Rhonda Cammon, a long-time force in Nashville’s craft beverage scene, introduced Perfectly Cordial in 2020 as a way to make cocktails healthier and tastier—no booze necessary. She initially began experimenting with ways to diversify the nonalcoholic drink offerings at bars beyond just soda and lime. Drawing on her childhood in Florida, Cammon uses tropical fruit flavors and Caribbean spices to concoct mixers flavored with pineapple and coconut water, mango and Mexican chili, pear and cardamom, and more. In the words of the Local Palate’s editor in chief, “whatever Rhonda Cammon’s pouring, I’m drinking!”
Holmes Sweet Home
Samotria Holmes fell in love with crafting treats as a young girl and grew up preparing desserts alongside her grandmother. After a career in technology sales, she traded software for sugar and embarked on creating brittles, candies, and various other treats from wholesome, top-quality ingredients. Many even happen to be naturally gluten free, soy free, and vegan! As an avid marketer for her brand, Holmes can often be found at partnered businesses, showcasing her products.

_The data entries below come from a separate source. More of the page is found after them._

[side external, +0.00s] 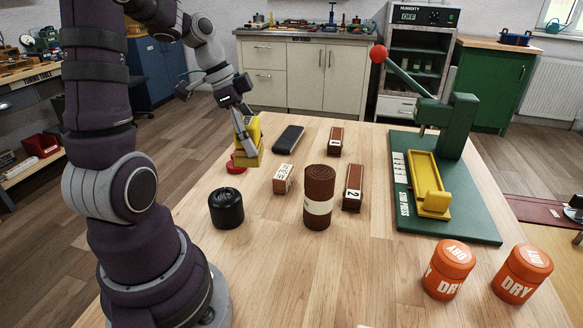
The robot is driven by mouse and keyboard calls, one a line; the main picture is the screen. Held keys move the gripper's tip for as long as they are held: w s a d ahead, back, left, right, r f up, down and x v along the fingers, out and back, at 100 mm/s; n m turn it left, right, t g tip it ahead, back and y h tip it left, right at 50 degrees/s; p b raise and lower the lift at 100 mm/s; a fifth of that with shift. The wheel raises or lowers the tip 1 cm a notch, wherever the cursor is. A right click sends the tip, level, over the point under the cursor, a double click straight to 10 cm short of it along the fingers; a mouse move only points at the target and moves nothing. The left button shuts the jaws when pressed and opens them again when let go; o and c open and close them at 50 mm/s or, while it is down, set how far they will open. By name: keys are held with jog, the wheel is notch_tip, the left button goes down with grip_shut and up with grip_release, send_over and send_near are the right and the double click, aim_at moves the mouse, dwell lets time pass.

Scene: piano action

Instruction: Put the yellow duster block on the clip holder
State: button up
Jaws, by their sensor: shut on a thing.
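The yellow duster block (247,160) is at the left far part of the table, between the fingers of my gripper (250,148). My gripper points down and is shut on the block, and the fingers hide part of it. A red rounded thing (235,164) shows low beside the block, partly covered by it. I cannot tell whether the block touches the table or the red thing. I cannot surely tell which thing is the clip holder.
A dark oblong case (288,139) lies right of my gripper. Labelled brown blocks (283,179), (335,142), (353,187), a brown roll (319,197) and a black pot (226,208) stand nearby. A green press (455,215) and orange DRY jars (448,270) are at right. The front middle is clear.

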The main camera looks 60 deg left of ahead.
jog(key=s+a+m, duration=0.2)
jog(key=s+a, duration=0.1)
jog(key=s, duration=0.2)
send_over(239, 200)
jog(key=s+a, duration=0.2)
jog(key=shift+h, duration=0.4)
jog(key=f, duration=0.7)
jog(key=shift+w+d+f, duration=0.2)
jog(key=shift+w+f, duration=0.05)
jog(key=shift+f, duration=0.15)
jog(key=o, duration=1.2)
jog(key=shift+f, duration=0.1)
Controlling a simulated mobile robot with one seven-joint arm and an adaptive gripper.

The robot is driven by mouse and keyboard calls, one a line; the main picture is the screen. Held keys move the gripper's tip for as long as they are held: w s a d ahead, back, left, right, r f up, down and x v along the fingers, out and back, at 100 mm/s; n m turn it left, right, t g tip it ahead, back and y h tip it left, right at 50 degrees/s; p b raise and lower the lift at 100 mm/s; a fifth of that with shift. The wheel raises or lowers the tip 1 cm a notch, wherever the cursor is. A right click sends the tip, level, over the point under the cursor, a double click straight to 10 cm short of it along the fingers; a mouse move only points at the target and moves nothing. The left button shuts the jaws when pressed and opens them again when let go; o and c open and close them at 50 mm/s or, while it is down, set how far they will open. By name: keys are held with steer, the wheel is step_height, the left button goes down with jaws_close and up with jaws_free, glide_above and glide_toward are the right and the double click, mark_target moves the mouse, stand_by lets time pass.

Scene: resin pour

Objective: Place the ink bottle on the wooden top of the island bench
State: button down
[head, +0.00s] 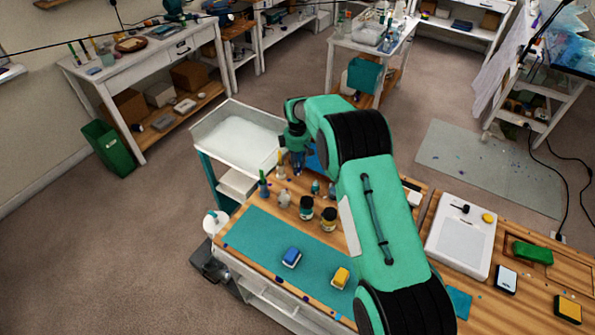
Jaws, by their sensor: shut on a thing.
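My gripper (298,168) points down near the far left end of the wooden top (350,185) of the island bench. It is shut on a small dark blue-purple thing, which I take to be the ink bottle (298,172); the fingers hide most of it. I cannot tell whether it touches the wood. Two dark jars, one with a pale label (306,208) and one with a yellowish label (329,218), stand on the top in front of the gripper.
Small bottles and tools (264,186) crowd the left edge. A teal mat (262,240) holds a blue block (291,257) and a yellow block (340,277). A white tray cart (205,125) stands behind left. My arm covers the middle of the bench.

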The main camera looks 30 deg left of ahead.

The South’s premier culinary bladesmith Quintin Middleton crafts sleek, hand-made steel knives out of his forge in rural Saint Stephen, South Carolina. Middleton fell in love with making knives as a young boy (he credits it to watching “Conan the Barbarian”) and honed his skills practicing on his mother’s shower rod and other household items. His youthful pursuits evolved into a six-year apprenticeship, which led to him creating handmade chefs knives for Middleton Made Knives. His high carbon steel knives sparked a following from professional chefs, including Sean Brock, Mike Lata, Michael Anthony, and more.
Suga’s Pimento Cheese
Stacey West, or chef Suga, gained a following of Atlanta Sunday brunchers who fell in love with her pimento cheese grits. After numerous requests for just the pimento cheese, West started selling the original and jalapeño pimento cheeses recipes around the metro area. This snowballed into her line of eight flavors, including four vegan options, making hers the only vegan pimento cheese in the South.
Inspired by their father’s adoration for barbecue and the family matriarch Aunt Lillie, the siblings in this Southern Black-owned business introduced their line of hot and barbecue sauces that add flavors of home to meats and side dishes. Their father first debuted the sauce in 1985 at his restaurant the Rib Shack, and the kids continue the family’s legacy celebrating flavors and meals that ensure no one ever leaves "feeling unwanted, unloved, or hungry."